• **What to do**
Reproduce the listing below character for character; drop every image.
□ □ □ □ □ □ □
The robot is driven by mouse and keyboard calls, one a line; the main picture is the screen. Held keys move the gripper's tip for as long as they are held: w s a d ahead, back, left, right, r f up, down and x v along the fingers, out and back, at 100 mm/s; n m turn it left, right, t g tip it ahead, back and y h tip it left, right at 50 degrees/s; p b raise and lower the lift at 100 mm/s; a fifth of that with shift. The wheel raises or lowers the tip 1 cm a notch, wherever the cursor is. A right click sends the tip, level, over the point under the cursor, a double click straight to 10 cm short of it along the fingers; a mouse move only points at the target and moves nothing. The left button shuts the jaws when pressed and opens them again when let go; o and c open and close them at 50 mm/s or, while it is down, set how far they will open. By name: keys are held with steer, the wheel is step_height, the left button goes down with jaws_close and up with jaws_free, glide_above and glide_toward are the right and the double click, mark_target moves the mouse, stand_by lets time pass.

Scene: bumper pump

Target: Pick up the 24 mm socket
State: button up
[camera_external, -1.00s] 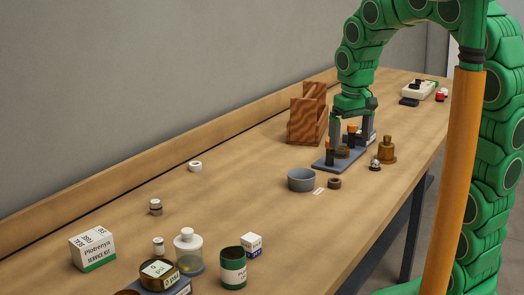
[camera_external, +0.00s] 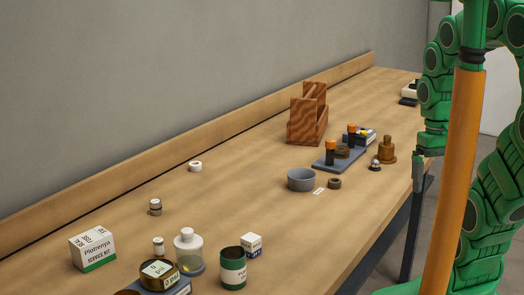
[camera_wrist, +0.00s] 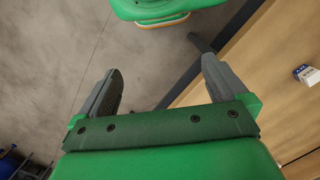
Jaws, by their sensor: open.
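No marking that reads 24 mm is legible, so I cannot tell which piece is the 24 mm socket. In the external view a grey tray (camera_external: 326,167) holds upright dark cylinders with orange tops, one at the front (camera_external: 330,154) and one further back (camera_external: 351,136). A brown ring-like piece (camera_external: 343,152) sits between them. My gripper (camera_external: 418,178) is off the table's right edge, apart from the tray and partly seen. In the wrist view my gripper (camera_wrist: 162,72) is open, with nothing between its fingers.
A grey bowl (camera_external: 301,181), brown ring (camera_external: 335,183) and small label (camera_external: 319,191) lie before the tray. A brass bottle-shaped piece (camera_external: 387,151) stands right of it, a wooden carrier (camera_external: 307,120) behind. The wrist view shows floor, the table edge and a small box (camera_wrist: 307,74).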

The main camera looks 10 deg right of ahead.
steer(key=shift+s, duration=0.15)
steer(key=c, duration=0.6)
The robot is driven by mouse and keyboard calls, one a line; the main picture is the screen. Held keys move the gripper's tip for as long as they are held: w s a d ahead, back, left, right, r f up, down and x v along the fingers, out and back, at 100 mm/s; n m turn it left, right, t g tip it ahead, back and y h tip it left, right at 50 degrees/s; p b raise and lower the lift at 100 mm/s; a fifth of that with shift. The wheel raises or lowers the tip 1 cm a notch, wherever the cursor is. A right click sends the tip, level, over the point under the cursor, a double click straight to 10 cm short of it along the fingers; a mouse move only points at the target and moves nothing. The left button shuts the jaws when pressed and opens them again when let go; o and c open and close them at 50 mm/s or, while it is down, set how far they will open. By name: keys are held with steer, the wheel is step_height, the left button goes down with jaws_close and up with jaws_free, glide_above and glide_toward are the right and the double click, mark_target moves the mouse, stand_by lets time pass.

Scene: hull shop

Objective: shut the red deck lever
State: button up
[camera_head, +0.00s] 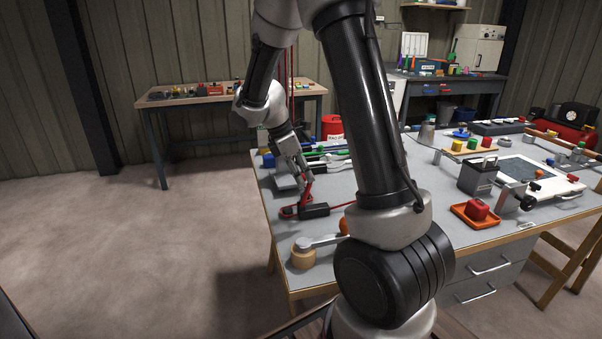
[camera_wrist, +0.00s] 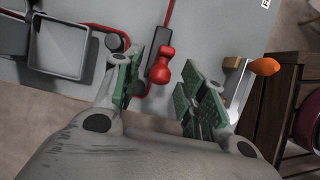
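The red deck lever (camera_head: 307,190) stands on a dark base (camera_head: 315,211) near the left edge of the workbench. A red line runs from the base across the bench. In the wrist view the lever's red knob (camera_wrist: 160,68) lies between my finger pads, close to the left one. My gripper (camera_head: 309,178) is at the lever, pointing down. In the wrist view my gripper (camera_wrist: 178,68) has its green pads spread, with a clear gap between the knob and the right pad. Whether the left pad touches the knob I cannot tell.
A grey tray (camera_wrist: 42,62) lies beside the red lever. An orange tray (camera_head: 468,222) with a red block is further right.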

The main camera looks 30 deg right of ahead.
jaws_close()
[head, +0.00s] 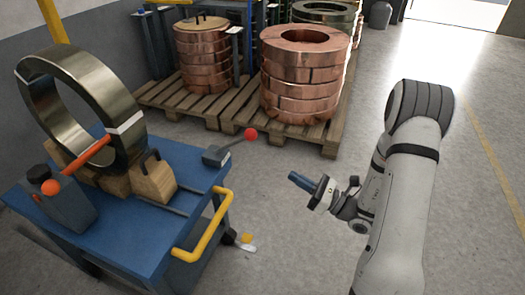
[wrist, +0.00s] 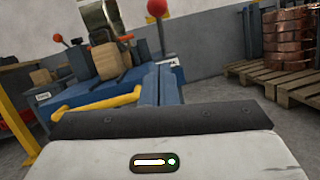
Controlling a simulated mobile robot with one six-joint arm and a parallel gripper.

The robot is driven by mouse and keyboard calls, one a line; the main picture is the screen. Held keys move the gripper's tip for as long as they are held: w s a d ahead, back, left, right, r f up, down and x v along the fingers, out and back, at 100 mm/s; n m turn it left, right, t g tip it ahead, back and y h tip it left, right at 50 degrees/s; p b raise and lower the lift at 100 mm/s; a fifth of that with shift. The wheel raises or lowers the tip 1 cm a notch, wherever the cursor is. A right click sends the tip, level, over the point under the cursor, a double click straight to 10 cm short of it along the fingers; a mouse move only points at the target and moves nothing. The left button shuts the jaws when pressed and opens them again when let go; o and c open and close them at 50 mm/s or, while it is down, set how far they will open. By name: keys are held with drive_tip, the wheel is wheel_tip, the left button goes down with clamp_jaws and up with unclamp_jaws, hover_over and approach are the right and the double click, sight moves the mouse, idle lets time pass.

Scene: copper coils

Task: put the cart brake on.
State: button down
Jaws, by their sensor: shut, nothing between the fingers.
□ □ □ □ □ □ □
• **Written reply**
The robot is driven by mouse and keyboard calls, one a line; the main picture is the screen. Held keys move the gripper's tip for as long as they are held: w s a d ahead, back, left, right, r f up, down and x v along the fingers, out and back, at 100 mm/s; n m turn it left, right, t g tip it ahead, back and y h tip it left, right at 50 degrees/s; p b raise and lower the lift at 100 mm/s; a fifth of that with shift. The wheel raises or lowers the tip 1 cm a notch, wherever the cursor is. A right click sends the tip, level, over the point under the cursor, a double click straight to 10 cm short of it along the fingers; a mouse move only points at the target and moves nothing. The left button shuts the jaws when pressed and opens them again when let go; o and c open and close them at 50 mm/s or, while it is down, set how far they will open. By name: keys are held with steer, the wheel is step_height, the left button goes down with jaws_close and up with jaws_free, glide_above and glide_toward are the right and the double click, mark_target moves the mouse, stand_by lets time pass.

Scene: bumper pump

Target: Pick up the 24 mm socket
State: button up
[camera_external, -1.00s] 
[camera_external, +0.00s] 
[camera_wrist, +0.00s] 
Jaws, by their sensor: open.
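No marking that reads 24 mm is legible, so I cannot tell which piece is the 24 mm socket. In the external view a grey tray (camera_external: 326,167) holds upright dark cylinders with orange tops, one at the front (camera_external: 330,154) and one further back (camera_external: 351,136). A brown ring-like piece (camera_external: 343,152) sits between them. My gripper (camera_external: 418,178) is off the table's right edge, apart from the tray and partly seen. In the wrist view my gripper (camera_wrist: 162,72) is open, with nothing between its fingers.
A grey bowl (camera_external: 301,181), brown ring (camera_external: 335,183) and small label (camera_external: 319,191) lie before the tray. A brass bottle-shaped piece (camera_external: 387,151) stands right of it, a wooden carrier (camera_external: 307,120) behind. The wrist view shows floor, the table edge and a small box (camera_wrist: 307,74).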

The main camera looks 10 deg right of ahead.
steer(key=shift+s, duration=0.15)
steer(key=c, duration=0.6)
The robot is driven by mouse and keyboard calls, one a line; the main picture is the screen. Held keys move the gripper's tip for as long as they are held: w s a d ahead, back, left, right, r f up, down and x v along the fingers, out and back, at 100 mm/s; n m turn it left, right, t g tip it ahead, back and y h tip it left, right at 50 degrees/s; p b raise and lower the lift at 100 mm/s; a fifth of that with shift. The wheel raises or lowers the tip 1 cm a notch, wherever the cursor is. A right click sends the tip, level, over the point under the cursor, a double click straight to 10 cm short of it along the fingers; a mouse move only points at the target and moves nothing. The left button shuts the jaws when pressed and opens them again when let go; o and c open and close them at 50 mm/s or, while it is down, set how far they will open. By name: keys are held with steer, the wheel is step_height, the left button goes down with jaws_close and up with jaws_free, glide_above and glide_toward are the right and the double click, mark_target moves the mouse, stand_by lets time pass.

Scene: hull shop

Objective: shut the red deck lever
State: button up
[camera_head, +0.00s] 
[camera_wrist, +0.00s] 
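The red deck lever (camera_head: 307,190) stands on a dark base (camera_head: 315,211) near the left edge of the workbench. A red line runs from the base across the bench. In the wrist view the lever's red knob (camera_wrist: 160,68) lies between my finger pads, close to the left one. My gripper (camera_head: 309,178) is at the lever, pointing down. In the wrist view my gripper (camera_wrist: 178,68) has its green pads spread, with a clear gap between the knob and the right pad. Whether the left pad touches the knob I cannot tell.
A grey tray (camera_wrist: 42,62) lies beside the red lever. An orange tray (camera_head: 468,222) with a red block is further right.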

The main camera looks 30 deg right of ahead.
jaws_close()
[head, +0.00s] 
[wrist, +0.00s] 
Controlling a simulated mobile robot with one six-joint arm and a parallel gripper.

The robot is driven by mouse and keyboard calls, one a line; the main picture is the screen. Held keys move the gripper's tip for as long as they are held: w s a d ahead, back, left, right, r f up, down and x v along the fingers, out and back, at 100 mm/s; n m turn it left, right, t g tip it ahead, back and y h tip it left, right at 50 degrees/s; p b raise and lower the lift at 100 mm/s; a fifth of that with shift. The wheel raises or lowers the tip 1 cm a notch, wherever the cursor is. A right click sends the tip, level, over the point under the cursor, a double click straight to 10 cm short of it along the fingers; a mouse move only points at the target and moves nothing. The left button shuts the jaws when pressed and opens them again when let go; o and c open and close them at 50 mm/s or, while it is down, set how far they will open. By name: keys are held with drive_tip, the wheel is wheel_tip, the left button goes down with clamp_jaws and up with unclamp_jaws, hover_over and approach are the right and the double click, sight moves the mouse, idle lets time pass.

Scene: copper coils

Task: put the cart brake on.
State: button down
Jaws, by their sensor: shut, nothing between the fingers.

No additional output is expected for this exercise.